50% is still minuscule and doesn't pay the rent. Besides the smaller presses are not the ones that can fill our stores. In the end and empty store is a store that is going out of business. As for me, I sell online and this is still a real challenge because of the shipping costs.

Quote:
“That 75% discount publishers have to give the big retailers may look good, but it also translates into thousands of copies returned.”

And as for returns, it is the large chains who are doing all the returning, Independents rarely do returns. It is because we know our customers and know what will sell. The chains are the ones putting the discount book business on steroids and causing the prices of books to rise exponentially, thus causing many of the woes of the Independents. Read Andrew Laities' book the "Rebel Bookseller" he does and excellent job explaining this.

Quote:
“Independent booksellers are the conduit by which readers can discover new and talented writers. Independent publishers, especially those of us developing the digital publishing model, have the ability to ensure those talented people get published. It would seem that the potential benefit of a collaboration between us is well worth looking into.”
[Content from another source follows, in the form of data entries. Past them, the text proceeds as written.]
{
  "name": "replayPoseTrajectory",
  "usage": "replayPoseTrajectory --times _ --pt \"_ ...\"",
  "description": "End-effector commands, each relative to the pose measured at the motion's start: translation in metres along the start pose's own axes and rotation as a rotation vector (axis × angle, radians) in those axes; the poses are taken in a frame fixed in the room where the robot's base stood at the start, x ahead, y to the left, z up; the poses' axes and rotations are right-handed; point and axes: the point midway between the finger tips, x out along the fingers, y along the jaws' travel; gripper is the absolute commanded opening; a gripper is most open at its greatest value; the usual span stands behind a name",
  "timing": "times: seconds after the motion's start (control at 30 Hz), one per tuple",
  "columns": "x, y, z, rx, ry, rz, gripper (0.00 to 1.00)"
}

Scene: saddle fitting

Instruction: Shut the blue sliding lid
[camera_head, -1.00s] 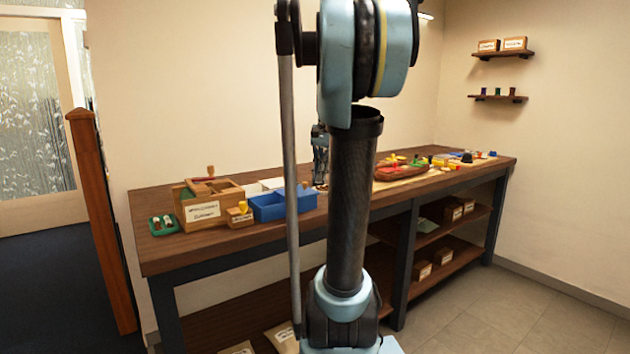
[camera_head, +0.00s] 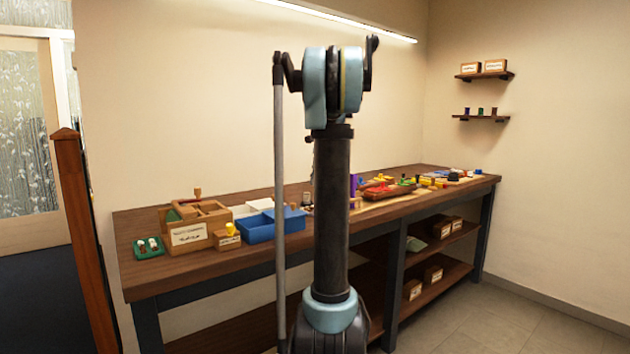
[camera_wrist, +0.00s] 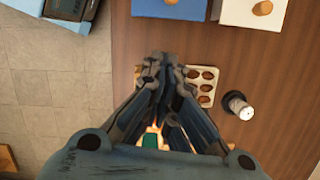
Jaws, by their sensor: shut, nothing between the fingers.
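The blue box (camera_head: 262,230) stands on the workbench, left of my column in the head view. Its open top shows a hollow inside; how far its sliding lid stands out is hard to tell, as my thin pole crosses in front of it. In the wrist view a blue block (camera_wrist: 172,10) with a tan round knob is cut off by the top edge; I cannot tell if it is the lid or the box. My gripper (camera_wrist: 160,62) is shut and empty above the bench, below and apart from that blue block in the picture. In the head view my column hides it.
A white block (camera_wrist: 240,12) with a tan knob sits beside the blue one. A beige tray (camera_wrist: 203,85) with brown pieces and a dark spool (camera_wrist: 237,105) lie near my fingers.

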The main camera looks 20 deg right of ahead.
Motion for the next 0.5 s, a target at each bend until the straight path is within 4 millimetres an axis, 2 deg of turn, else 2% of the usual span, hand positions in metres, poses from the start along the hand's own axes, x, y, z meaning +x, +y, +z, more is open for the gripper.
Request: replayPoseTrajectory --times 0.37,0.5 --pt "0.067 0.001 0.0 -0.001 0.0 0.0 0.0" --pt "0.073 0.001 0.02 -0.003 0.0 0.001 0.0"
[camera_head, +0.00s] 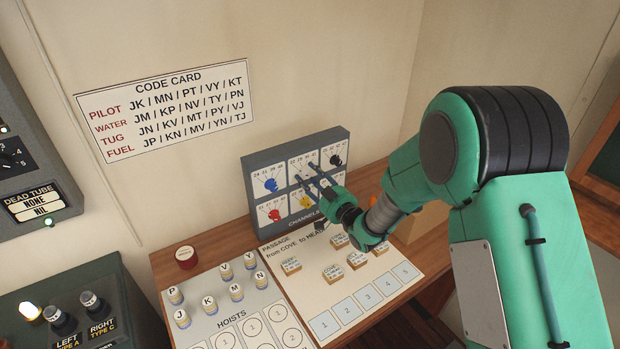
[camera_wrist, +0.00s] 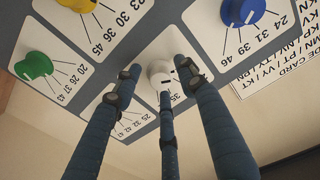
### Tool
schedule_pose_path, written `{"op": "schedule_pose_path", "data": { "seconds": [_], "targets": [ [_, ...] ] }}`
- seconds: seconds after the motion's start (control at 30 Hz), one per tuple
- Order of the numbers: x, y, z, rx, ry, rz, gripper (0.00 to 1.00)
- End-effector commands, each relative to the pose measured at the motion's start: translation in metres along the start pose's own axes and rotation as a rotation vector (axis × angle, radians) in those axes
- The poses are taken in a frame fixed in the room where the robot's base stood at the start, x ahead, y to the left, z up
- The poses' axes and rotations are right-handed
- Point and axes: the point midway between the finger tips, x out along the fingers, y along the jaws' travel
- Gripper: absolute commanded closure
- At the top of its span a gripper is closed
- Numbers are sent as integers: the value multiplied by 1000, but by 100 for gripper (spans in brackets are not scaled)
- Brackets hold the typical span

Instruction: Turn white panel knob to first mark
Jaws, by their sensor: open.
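The white knob (camera_wrist: 161,78) sits on the grey channels panel (camera_head: 252,168), between the blue knob (camera_wrist: 243,11) and the black knob (camera_head: 335,159). In the wrist view, turned upside down, marks and numbers fan out beside it; a 35 is readable, while the fingers cover others. I cannot clearly tell where its pointer aims. My gripper (camera_head: 305,173) is open, with its slim dark fingers reaching toward the white knob. In the wrist view my gripper (camera_wrist: 157,70) has fingertips around the knob's outline; contact cannot be told. In the head view the fingers largely hide the knob.
Neighbouring knobs are close: yellow (camera_wrist: 78,4), green (camera_wrist: 33,66) and red (camera_head: 274,215). A code card (camera_head: 165,110) hangs on the wall.

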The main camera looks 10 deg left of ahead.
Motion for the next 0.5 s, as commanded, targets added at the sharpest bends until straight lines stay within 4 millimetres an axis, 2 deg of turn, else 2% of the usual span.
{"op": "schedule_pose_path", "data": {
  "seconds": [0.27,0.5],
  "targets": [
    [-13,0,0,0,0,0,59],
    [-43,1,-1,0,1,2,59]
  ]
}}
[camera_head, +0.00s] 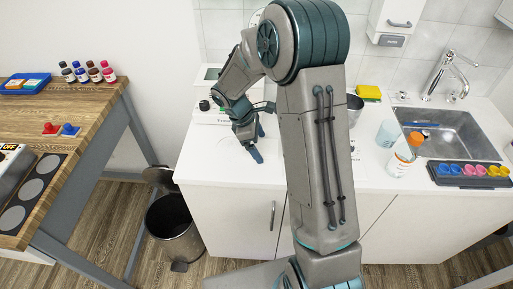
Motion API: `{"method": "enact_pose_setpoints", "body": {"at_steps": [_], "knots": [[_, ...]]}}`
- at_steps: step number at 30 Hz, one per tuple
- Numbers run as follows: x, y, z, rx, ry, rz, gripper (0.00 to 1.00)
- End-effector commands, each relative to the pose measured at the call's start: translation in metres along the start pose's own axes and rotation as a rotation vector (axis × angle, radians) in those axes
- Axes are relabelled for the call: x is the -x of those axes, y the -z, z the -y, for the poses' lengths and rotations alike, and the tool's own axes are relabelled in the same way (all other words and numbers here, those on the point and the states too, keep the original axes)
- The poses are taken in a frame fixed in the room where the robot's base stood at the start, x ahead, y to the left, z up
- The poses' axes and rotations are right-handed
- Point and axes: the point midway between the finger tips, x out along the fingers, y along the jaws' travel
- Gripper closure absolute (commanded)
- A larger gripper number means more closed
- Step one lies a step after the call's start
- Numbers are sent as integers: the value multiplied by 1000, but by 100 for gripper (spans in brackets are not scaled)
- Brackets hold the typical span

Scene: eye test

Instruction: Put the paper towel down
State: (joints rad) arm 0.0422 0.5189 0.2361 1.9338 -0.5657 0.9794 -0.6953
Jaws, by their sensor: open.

We have always championed new writers. I can't even count the number of new writers that I've personally championed and helped get their careers going. Forgive me for sounding pissed, but I really don't feel like being lectured to by someone who obviously thinks that Independent booksellers are idiots. We've been treated this way by the whole industry. Like we are the ones doing evil stupid things that have caused our own demise. It is the industry that has decided that Booksellers are to go the way of the dinosaur and with us goes the very heart of the business

1 comments:

Andy Laties said...

Hi Liz and Jenn,

Liz: I enjoy your posts on Pub-Forum.

Jenn: Thanks for the plug.

Here is a New York Magazine article about the launch of the second location of my NYC store, Vox Pop. The article is an interview with my partner, the publisher Sander Hicks (founder of Soft Skull Pres).

After you read this article you will understand that there are booksellers who are completely uninterested in playing by anybody's rules...

http://nymag.com/daily/food/2008/03/radical_coffee_shop_vox_pop_op_1.html#

Radical Coffee Shop Vox Pop Opens in Bowery Poetry Club

Sander Hicks is a former book publisher (he ran Soft Skull Press), a proselytizer for the 9/11 conspiracy-theory movement, and proprietor of a politicized coffee shop/bookstore called Vox Pop in Flatbush that he dreams of building into a national chain rivaling Starbucks. With his second location set to open (inside the Bowery Poetry Club in the East Village), he spoke to Jeff Koyen.

What is Vox Pop?
"It's an experimental business that's a hybrid of socialism, anarchism, and the best of — I would say — baby-boomer capitalism. Or punk-rock capitalism: Capitalism that's into abolishing capitalism as we know it."

What does that mean?
"I've had moderate success at running a business that's a little bit (or a lot) different from every other business or boss that I've ever worked for. I care a lot more."

Like employing some of the world's last Wobblies, members of the Industrial Workers of the World?
"This is something we created there. It's not like we brought in Wobblies; we had an election a couple years ago. But to be honest, the union isn't super-active at Vox Pop 1. They spend a lot of their energy and time and vitriol against Starbucks."

But you, too, want thousands of locations. How will you raise the money?
"Because as fucked-up as America is, people still want to believe in the American Dream. Vox Pop is capitalism in its best, purest sense. Not capitalism of Starbucks or McDonald's, but capitalism of, "Hey, there's a bountiful world out there; God loves you. Sure, there's a world of evil and corruption, but people can take their stand and figure out for themselves what they really believe and what they really want to do."